Rows from a robot dataset:
▼▼▼

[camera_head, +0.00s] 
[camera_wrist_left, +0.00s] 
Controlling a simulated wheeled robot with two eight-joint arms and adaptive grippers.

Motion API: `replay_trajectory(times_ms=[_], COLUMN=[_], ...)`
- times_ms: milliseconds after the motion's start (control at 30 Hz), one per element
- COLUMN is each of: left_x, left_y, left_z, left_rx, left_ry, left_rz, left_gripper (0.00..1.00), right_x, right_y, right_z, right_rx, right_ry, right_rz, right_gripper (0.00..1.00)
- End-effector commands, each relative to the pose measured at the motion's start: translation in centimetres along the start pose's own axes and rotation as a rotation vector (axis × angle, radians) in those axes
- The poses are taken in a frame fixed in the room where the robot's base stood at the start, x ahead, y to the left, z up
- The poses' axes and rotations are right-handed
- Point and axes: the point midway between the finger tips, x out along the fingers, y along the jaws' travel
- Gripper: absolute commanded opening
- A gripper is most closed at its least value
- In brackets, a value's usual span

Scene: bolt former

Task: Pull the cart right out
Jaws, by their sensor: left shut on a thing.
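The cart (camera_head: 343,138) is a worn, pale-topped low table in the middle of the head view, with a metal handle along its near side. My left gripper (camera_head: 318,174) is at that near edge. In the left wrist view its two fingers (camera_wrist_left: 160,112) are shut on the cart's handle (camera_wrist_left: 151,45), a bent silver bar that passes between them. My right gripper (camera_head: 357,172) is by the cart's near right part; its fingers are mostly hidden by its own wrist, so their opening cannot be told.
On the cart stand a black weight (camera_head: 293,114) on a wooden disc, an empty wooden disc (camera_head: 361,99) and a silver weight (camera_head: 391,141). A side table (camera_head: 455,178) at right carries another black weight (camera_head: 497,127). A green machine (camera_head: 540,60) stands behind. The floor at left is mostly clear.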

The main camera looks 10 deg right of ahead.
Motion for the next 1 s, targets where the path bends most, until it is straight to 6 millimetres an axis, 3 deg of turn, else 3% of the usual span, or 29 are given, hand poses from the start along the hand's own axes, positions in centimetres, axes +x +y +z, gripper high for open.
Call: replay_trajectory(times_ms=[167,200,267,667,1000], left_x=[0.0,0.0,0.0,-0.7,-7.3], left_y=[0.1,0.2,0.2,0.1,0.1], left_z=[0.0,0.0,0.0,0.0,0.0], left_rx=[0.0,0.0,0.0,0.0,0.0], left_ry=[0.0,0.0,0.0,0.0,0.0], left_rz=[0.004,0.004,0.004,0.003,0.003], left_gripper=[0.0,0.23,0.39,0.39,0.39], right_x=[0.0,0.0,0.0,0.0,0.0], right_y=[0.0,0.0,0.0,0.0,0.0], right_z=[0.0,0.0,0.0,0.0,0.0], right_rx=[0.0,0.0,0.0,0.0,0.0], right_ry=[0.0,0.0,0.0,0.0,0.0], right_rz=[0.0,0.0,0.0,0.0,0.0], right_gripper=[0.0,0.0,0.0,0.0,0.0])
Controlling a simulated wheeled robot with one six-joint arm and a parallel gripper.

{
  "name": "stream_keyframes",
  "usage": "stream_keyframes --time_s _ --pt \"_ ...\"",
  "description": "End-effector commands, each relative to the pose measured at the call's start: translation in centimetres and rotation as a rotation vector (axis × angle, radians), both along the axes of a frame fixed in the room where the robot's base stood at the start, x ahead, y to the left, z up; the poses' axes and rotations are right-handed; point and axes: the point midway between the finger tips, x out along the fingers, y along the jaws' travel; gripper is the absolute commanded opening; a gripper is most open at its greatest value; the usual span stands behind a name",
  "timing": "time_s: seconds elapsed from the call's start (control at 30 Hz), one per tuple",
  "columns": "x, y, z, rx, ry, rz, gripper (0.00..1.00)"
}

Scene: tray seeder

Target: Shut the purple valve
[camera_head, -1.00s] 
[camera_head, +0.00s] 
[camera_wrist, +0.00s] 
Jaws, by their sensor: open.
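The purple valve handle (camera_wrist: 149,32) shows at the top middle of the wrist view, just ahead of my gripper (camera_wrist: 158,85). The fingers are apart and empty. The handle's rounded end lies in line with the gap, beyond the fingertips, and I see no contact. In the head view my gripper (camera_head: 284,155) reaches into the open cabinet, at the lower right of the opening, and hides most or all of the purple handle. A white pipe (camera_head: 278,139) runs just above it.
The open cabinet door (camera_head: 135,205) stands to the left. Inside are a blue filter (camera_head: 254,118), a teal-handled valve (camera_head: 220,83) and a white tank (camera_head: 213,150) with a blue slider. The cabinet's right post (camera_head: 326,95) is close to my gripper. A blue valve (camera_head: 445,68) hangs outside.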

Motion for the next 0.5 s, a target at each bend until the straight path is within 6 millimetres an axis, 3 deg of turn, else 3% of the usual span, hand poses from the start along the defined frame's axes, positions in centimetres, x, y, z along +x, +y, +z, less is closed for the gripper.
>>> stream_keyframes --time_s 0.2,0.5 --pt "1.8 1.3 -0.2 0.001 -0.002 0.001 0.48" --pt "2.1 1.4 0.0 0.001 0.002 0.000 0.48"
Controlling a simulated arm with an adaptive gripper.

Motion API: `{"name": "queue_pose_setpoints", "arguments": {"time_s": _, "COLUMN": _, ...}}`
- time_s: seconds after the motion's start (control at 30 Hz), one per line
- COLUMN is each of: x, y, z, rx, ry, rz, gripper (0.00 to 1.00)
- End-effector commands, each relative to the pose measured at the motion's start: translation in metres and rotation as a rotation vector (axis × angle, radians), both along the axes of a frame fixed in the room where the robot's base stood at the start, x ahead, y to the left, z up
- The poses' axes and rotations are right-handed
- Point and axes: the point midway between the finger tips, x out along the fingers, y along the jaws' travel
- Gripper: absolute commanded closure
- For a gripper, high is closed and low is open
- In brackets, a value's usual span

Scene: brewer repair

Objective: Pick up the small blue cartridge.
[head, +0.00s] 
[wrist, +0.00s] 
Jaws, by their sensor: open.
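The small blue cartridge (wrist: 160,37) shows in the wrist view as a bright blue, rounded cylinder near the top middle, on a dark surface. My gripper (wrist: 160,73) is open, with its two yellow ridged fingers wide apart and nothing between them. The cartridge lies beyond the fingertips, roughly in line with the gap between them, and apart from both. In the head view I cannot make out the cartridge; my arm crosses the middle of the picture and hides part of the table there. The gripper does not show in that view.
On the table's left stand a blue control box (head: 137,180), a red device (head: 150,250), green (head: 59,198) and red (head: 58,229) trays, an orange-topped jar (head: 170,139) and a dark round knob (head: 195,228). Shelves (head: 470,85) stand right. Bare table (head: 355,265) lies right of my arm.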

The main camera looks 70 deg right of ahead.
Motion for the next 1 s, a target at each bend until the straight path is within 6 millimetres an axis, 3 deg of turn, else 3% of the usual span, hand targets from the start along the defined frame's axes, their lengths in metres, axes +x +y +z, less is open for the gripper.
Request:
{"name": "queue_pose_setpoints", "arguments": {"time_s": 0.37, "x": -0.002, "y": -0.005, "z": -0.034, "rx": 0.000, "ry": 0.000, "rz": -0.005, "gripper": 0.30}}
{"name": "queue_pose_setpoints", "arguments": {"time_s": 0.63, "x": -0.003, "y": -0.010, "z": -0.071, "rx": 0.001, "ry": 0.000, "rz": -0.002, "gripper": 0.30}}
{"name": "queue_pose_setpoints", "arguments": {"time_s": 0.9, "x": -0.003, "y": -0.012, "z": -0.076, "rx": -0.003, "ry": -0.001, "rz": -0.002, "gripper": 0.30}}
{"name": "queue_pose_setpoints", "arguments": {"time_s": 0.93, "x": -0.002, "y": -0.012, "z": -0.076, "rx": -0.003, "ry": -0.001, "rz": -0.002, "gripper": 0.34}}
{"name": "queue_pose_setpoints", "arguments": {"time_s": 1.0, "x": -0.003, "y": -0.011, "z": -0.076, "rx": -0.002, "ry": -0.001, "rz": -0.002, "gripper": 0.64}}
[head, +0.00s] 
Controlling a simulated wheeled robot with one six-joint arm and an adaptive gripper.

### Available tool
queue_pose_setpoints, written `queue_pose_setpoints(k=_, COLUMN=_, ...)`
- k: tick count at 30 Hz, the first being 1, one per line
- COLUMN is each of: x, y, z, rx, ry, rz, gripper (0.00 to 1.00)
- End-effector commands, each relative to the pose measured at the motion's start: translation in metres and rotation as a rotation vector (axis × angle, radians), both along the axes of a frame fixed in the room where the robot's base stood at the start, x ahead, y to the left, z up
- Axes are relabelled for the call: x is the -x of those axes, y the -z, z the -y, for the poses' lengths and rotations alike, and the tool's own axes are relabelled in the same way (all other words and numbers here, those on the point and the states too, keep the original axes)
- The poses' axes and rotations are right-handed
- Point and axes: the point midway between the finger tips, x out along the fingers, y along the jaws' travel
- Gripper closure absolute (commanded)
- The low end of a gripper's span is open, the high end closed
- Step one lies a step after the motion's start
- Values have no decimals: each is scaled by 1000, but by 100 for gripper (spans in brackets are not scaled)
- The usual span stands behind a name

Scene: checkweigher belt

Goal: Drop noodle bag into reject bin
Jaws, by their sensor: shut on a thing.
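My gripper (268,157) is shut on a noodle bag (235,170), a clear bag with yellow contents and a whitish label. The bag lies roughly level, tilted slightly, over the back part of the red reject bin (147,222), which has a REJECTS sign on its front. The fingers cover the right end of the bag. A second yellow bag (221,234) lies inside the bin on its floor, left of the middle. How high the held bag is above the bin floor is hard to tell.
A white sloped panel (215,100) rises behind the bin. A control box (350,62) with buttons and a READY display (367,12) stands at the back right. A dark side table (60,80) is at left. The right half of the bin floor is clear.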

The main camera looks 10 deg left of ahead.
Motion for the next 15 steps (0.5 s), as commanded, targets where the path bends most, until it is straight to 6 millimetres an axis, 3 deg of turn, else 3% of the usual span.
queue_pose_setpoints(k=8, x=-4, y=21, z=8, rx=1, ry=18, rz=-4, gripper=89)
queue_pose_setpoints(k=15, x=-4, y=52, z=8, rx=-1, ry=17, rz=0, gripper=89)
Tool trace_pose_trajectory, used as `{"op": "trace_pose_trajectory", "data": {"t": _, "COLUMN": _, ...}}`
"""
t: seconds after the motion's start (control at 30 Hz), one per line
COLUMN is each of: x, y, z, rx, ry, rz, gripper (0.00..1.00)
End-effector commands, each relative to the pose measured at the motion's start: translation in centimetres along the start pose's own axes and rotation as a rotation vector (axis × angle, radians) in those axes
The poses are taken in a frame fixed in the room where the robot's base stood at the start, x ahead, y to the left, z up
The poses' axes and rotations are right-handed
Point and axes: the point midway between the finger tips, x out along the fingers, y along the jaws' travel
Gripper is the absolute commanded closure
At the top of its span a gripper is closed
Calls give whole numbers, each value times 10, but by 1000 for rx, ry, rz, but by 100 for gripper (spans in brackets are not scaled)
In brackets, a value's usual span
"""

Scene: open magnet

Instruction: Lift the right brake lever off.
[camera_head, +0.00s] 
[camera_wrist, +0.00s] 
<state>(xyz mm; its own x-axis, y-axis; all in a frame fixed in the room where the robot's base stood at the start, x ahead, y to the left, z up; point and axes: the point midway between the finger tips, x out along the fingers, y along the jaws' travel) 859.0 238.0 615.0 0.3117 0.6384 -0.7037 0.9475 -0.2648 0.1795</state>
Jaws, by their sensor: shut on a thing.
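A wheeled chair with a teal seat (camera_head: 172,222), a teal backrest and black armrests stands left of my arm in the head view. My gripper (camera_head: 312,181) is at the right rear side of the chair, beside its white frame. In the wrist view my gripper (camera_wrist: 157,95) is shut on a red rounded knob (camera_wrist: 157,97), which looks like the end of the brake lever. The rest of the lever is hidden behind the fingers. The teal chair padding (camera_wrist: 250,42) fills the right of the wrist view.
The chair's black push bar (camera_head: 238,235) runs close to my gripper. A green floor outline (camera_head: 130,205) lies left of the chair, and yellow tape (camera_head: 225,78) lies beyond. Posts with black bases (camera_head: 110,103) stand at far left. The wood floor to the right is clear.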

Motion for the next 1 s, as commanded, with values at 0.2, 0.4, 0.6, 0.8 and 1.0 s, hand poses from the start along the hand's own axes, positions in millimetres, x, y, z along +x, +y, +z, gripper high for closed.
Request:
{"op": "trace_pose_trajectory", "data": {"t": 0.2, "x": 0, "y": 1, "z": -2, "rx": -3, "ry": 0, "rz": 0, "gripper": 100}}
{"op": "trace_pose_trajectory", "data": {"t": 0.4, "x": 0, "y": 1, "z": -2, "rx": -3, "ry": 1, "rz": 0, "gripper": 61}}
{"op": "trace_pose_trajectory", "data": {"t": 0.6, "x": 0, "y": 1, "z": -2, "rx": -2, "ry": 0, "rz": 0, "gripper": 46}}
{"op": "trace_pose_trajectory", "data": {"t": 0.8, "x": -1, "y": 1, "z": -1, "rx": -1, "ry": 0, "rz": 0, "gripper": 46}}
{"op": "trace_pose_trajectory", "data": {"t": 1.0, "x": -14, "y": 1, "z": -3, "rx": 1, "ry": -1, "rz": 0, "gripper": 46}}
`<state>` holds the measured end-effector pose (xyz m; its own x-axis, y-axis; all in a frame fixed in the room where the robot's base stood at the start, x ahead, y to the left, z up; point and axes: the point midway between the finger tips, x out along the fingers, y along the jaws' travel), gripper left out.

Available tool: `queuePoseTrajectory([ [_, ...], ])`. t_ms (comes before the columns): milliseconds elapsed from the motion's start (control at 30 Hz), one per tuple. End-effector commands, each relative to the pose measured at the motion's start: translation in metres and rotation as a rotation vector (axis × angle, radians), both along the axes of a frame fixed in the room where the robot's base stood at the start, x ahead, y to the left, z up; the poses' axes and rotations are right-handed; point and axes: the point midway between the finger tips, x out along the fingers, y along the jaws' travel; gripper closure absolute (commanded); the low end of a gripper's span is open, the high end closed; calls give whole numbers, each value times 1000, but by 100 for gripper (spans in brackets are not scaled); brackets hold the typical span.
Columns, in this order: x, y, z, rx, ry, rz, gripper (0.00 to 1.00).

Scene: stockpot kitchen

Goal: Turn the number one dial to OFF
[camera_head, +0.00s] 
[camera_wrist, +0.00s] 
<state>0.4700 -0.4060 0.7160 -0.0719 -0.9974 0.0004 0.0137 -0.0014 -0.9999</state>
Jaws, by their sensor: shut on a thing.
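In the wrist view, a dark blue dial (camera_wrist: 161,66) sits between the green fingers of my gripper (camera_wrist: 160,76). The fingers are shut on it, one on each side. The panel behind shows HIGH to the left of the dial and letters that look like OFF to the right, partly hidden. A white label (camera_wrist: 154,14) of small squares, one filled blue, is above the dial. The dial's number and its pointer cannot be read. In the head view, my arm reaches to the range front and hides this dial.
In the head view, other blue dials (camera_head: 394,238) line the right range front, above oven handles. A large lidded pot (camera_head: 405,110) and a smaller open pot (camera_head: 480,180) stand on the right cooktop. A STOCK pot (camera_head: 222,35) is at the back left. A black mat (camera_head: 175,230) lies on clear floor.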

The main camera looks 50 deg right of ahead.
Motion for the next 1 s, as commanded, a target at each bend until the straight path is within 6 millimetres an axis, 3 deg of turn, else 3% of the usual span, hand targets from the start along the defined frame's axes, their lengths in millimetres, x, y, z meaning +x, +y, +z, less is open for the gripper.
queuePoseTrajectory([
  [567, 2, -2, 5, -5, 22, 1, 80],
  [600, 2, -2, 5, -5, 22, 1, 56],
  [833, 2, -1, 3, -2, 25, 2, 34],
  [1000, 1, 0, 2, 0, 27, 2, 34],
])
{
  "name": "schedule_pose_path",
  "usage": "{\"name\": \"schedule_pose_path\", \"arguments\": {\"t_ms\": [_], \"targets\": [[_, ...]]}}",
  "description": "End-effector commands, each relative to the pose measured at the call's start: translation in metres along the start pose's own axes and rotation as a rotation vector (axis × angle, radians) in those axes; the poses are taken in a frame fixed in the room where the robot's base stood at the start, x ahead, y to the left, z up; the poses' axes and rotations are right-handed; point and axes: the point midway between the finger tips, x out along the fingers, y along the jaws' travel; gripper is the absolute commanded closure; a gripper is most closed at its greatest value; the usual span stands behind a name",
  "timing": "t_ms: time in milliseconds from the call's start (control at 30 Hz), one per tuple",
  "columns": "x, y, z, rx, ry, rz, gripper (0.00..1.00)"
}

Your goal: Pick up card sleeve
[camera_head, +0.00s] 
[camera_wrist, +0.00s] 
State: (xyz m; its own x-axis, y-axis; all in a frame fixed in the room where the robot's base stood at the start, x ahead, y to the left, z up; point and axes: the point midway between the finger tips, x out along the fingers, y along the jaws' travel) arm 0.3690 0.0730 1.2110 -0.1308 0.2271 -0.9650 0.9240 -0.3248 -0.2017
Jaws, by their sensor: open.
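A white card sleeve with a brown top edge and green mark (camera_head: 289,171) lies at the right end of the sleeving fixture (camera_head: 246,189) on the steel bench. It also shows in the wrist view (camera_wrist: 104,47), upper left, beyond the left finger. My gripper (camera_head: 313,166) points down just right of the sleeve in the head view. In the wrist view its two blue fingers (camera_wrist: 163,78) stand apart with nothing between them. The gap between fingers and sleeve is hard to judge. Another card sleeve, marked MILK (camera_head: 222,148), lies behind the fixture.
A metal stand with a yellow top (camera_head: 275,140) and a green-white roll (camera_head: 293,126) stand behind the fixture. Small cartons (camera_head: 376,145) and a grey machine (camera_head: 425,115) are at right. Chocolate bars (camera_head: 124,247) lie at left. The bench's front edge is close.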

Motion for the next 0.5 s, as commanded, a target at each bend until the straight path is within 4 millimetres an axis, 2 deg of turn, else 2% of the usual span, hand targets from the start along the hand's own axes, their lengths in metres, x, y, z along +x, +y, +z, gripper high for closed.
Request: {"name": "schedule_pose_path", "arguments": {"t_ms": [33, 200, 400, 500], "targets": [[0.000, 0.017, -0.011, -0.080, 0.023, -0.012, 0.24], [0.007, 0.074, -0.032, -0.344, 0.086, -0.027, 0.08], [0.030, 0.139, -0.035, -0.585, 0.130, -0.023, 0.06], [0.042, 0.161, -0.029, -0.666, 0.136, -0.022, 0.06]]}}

▲▲▲

## Problem to solve
Pick out and copy the lines of the entries that hold the string "Controlling".

## Answer to the problem
Controlling a simulated wheeled robot with two eight-joint arms and adaptive grippers.
Controlling a simulated wheeled robot with one six-joint arm and a parallel gripper.
Controlling a simulated arm with an adaptive gripper.
Controlling a simulated wheeled robot with one six-joint arm and an adaptive gripper.

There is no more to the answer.